Tis the season: the 2012 Clawbies (Canadian Law Blog Awards) are currently in their nominations phase, and so we, as members of the Canadian law blogging community who strive to contribute our fair share to its nurturing, and in quasi-compliance with the rules, present our three nominations. A couple of notes on our nominating process (which, to be fair, takes place entirely inside my head, so “process” might be a bit vainglorious): we try not to nominate the “pillars” of the Canadian law blogging community (so no Slaw, no Geist) and we try to avoid re-nominating people we’ve nominated in the past (see 2010 and 2011).
- Barry Sookman – Right out of the gate, I’m going to run roughshod over our first nomination guideline. Normally I consider Barry Sookman’s blog to be a pillar of the Canadian law blogging community – particularly for those interested in IP, IT and communications law issues, it’s difficult to imagine a Canadian law blogging ecosystem which does not include Barry’s masterful blog. An absolutely indispensable resource, Barry is generous with his insights and his work product – perhaps I’m cheating, but I confess that on more than one occasion I’ve hunted through his archives, seeking out that post he wrote or those slides he uploaded about some topic, and always finding illumination from them. I noticed in looking at the Canadian Law Blogs directory that Barry’s blog has not yet won a Clawbie – an error which I can only attribute to inadvertent oversight. I’m still not sure how he finds the time to post as often as he does, but his efforts surely deserve formal recognition (or at least as “formal” as the Canadian law blogging community ever gets).
- Lee Akazaki – Lee bills himself (or at least nominates his blog) as a “virtual mentor for lawyers”. Though mentoring is generally thought of as being something targeted at or best suited for younger or more recently-called lawyers, Lee Akazaki continues to demonstrate, with his thoughtful, comprehensive posts on issues ranging from the Ontario articling “crisis” to practice tips for oral advocacy, that we all have something to learn from mentors, virtual or otherwise.
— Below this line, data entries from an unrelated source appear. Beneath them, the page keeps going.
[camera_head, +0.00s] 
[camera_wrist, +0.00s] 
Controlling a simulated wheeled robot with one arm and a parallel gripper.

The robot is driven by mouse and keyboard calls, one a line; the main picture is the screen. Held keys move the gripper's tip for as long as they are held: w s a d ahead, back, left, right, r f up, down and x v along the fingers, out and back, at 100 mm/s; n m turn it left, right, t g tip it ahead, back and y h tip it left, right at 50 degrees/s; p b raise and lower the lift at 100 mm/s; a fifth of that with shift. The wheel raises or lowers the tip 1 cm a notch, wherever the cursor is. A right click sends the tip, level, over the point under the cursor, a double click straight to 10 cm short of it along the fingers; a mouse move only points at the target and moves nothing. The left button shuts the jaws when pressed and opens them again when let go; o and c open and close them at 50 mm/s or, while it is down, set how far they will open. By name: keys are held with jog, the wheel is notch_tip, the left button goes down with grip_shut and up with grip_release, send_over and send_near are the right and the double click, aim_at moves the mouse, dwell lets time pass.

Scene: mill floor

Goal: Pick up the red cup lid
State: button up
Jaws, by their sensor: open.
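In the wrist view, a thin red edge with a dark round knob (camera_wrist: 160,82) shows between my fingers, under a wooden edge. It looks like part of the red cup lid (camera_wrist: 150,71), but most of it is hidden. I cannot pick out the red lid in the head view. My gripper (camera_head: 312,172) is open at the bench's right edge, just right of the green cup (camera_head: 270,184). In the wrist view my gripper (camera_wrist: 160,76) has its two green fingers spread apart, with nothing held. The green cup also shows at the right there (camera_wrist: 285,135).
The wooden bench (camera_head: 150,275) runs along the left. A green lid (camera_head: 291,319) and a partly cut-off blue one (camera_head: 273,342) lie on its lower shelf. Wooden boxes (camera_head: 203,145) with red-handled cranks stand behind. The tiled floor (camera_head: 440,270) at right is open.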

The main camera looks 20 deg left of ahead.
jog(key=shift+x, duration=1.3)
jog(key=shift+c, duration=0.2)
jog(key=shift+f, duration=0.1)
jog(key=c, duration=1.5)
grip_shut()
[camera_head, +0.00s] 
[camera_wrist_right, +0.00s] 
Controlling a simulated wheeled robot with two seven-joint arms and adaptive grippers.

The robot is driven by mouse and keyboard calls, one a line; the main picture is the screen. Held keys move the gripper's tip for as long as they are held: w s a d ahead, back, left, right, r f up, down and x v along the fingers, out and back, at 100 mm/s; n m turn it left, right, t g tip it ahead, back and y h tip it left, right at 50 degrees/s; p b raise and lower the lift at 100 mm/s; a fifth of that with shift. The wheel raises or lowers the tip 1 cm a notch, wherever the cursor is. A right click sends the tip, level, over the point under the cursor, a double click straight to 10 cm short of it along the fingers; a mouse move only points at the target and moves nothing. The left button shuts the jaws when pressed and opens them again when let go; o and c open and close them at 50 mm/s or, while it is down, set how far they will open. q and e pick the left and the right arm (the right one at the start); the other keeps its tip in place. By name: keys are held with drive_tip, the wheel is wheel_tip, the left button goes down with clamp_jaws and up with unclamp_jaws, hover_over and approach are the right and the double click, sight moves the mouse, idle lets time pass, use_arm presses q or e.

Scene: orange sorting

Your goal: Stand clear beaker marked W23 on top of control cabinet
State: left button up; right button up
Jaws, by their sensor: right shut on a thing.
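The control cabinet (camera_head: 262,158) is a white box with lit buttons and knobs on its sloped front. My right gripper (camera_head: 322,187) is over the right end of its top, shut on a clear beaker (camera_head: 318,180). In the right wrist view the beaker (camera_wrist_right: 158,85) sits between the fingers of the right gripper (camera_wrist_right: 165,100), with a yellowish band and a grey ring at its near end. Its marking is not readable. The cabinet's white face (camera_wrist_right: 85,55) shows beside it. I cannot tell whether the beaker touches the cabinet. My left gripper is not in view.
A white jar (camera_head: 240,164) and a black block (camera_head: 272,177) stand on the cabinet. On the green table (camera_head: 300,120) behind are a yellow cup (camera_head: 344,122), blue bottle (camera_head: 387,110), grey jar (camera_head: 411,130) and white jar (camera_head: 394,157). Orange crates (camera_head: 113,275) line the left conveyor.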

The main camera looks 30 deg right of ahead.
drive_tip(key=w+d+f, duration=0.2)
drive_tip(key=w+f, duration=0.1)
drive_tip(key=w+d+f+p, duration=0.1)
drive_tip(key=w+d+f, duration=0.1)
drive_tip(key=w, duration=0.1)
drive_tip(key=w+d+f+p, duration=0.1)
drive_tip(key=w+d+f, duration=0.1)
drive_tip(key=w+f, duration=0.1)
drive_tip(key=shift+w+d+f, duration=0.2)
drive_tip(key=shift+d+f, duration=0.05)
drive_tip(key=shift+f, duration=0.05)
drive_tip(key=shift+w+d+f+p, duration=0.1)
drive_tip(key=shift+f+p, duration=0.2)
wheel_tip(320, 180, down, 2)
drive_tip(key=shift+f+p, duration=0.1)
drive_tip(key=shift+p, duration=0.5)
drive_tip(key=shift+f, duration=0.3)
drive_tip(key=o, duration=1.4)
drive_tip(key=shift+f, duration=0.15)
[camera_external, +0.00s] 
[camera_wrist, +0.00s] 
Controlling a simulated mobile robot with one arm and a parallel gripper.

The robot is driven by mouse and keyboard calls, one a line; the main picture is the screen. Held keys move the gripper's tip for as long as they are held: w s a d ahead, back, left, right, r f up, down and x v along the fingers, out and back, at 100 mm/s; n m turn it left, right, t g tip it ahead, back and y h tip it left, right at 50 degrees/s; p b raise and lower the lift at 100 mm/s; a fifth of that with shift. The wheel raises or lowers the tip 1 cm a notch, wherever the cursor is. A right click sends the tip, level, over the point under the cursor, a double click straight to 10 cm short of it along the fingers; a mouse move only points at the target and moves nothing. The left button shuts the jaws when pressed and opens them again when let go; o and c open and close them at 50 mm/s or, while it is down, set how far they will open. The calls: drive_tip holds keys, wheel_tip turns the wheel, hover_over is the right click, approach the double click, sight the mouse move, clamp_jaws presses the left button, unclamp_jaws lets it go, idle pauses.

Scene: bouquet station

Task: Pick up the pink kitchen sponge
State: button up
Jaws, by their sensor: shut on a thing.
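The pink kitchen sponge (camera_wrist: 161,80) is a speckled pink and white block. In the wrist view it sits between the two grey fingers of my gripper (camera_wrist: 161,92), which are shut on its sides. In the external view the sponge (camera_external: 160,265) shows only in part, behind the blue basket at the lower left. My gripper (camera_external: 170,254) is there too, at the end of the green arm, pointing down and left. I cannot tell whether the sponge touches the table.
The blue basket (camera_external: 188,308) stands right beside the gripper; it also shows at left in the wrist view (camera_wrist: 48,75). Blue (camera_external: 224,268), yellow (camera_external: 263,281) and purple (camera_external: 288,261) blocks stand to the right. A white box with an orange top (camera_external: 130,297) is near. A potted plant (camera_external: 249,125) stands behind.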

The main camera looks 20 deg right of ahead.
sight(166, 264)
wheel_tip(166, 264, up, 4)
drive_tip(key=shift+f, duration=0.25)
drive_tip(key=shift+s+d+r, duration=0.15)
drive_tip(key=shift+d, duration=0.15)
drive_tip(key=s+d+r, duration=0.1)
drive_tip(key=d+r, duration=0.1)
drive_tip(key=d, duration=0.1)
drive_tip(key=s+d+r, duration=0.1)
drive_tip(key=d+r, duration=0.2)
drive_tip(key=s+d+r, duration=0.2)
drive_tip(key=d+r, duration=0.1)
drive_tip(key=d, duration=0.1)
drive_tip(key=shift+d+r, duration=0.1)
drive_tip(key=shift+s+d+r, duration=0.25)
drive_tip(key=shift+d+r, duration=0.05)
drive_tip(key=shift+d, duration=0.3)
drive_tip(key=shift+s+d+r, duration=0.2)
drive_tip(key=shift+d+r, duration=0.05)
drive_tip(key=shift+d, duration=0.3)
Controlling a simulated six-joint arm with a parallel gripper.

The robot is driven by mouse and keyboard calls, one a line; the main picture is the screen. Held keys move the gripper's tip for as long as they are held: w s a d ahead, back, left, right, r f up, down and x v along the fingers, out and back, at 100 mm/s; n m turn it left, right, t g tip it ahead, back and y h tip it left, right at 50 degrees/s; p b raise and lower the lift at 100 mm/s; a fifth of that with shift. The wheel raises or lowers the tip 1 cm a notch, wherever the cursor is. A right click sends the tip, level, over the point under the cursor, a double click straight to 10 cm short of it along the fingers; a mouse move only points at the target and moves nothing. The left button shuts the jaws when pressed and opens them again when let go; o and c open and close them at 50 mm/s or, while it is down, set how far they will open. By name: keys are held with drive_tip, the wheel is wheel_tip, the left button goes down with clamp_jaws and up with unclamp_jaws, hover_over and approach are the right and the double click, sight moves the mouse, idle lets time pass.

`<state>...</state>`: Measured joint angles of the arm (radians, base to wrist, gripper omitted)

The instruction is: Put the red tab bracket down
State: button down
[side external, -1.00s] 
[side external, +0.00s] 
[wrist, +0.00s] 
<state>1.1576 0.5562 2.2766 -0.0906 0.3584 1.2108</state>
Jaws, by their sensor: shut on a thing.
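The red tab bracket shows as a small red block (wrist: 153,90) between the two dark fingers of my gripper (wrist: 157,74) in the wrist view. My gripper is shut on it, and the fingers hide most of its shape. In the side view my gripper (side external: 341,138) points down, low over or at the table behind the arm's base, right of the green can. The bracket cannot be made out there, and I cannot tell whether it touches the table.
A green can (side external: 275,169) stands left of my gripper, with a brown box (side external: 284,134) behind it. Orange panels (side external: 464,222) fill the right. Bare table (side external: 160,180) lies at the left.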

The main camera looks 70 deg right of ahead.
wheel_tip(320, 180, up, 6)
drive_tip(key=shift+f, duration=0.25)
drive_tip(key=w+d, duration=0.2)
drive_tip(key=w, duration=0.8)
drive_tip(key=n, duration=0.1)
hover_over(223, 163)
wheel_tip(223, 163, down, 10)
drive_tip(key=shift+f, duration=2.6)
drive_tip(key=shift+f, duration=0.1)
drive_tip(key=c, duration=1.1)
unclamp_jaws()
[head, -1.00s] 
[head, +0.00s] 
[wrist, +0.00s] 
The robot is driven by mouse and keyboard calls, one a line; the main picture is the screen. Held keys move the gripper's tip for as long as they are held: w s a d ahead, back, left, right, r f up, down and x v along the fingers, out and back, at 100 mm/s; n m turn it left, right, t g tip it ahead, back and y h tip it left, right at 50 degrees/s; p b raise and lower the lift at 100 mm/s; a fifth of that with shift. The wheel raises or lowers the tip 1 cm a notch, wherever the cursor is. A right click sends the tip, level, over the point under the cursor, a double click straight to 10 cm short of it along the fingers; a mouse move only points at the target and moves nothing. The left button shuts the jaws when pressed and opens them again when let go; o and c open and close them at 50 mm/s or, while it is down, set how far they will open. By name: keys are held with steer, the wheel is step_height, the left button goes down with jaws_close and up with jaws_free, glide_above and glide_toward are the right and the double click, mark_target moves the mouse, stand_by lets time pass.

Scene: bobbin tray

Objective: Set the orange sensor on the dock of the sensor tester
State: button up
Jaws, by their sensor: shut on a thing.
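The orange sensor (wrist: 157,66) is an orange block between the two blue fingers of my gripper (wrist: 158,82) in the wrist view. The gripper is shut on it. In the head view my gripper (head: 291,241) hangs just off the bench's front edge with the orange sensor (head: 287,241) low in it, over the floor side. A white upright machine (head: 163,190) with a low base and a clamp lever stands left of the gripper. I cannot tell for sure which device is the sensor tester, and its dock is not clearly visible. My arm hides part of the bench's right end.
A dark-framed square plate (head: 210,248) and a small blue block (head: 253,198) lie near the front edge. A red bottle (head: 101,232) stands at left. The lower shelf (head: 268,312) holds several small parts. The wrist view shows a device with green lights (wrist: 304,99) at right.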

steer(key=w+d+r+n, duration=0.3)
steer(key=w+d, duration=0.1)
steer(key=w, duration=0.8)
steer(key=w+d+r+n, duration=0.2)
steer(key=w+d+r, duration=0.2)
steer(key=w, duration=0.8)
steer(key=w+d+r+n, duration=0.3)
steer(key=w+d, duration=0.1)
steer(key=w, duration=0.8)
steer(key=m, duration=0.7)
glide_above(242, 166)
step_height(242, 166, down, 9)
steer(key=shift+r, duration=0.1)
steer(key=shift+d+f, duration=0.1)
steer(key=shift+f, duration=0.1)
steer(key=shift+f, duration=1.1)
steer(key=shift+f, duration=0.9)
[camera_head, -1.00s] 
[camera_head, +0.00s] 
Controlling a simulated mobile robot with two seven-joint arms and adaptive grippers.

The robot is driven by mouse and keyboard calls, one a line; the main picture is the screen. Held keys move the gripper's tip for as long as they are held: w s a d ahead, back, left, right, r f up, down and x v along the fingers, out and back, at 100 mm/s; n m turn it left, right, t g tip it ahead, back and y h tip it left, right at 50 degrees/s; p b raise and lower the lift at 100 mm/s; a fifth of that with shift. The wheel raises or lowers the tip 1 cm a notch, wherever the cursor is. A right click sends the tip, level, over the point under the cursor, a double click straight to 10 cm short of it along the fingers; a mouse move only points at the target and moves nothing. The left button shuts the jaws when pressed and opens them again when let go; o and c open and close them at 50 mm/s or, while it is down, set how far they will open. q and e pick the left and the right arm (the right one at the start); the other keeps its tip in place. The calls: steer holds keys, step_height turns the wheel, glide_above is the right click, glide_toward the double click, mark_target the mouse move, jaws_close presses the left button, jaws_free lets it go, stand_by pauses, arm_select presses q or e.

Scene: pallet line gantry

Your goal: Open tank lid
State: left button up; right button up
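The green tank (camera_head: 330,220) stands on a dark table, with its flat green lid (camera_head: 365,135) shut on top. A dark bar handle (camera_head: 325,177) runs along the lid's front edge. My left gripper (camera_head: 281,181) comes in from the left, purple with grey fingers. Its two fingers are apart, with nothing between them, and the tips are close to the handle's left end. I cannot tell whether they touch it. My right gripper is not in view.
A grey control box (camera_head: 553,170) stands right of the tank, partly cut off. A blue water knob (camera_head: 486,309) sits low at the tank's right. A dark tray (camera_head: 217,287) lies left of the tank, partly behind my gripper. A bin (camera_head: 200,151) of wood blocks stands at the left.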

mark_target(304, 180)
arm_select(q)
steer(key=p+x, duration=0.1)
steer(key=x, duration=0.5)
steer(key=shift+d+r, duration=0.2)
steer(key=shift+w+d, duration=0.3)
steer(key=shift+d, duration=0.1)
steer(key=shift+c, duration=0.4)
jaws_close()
- Benjamin Oliphant (@benoliphant) – It sometimes seems that the centre of gravity in the legal blogging community is shifting (has shifted?) from blogging to Twitter – I know they’re the Canadian Law Blog Awards, but I figured that with as much content as Ben Oliphant pumps out via his Twitter feed, he’s functionally producing more than most law blogs, so I’m shoehorning him in here. He’s always talking about stuff I don’t really understand (administrative law, human rights law, labour law, etc.) but nearly 10,000 tweets in, he remains for me a go-to source every day: snarky, informative, curious – part of the fun is trying to figure out how he manages to tweet so much while being an articling student.
To a prosperous year for all in 2013.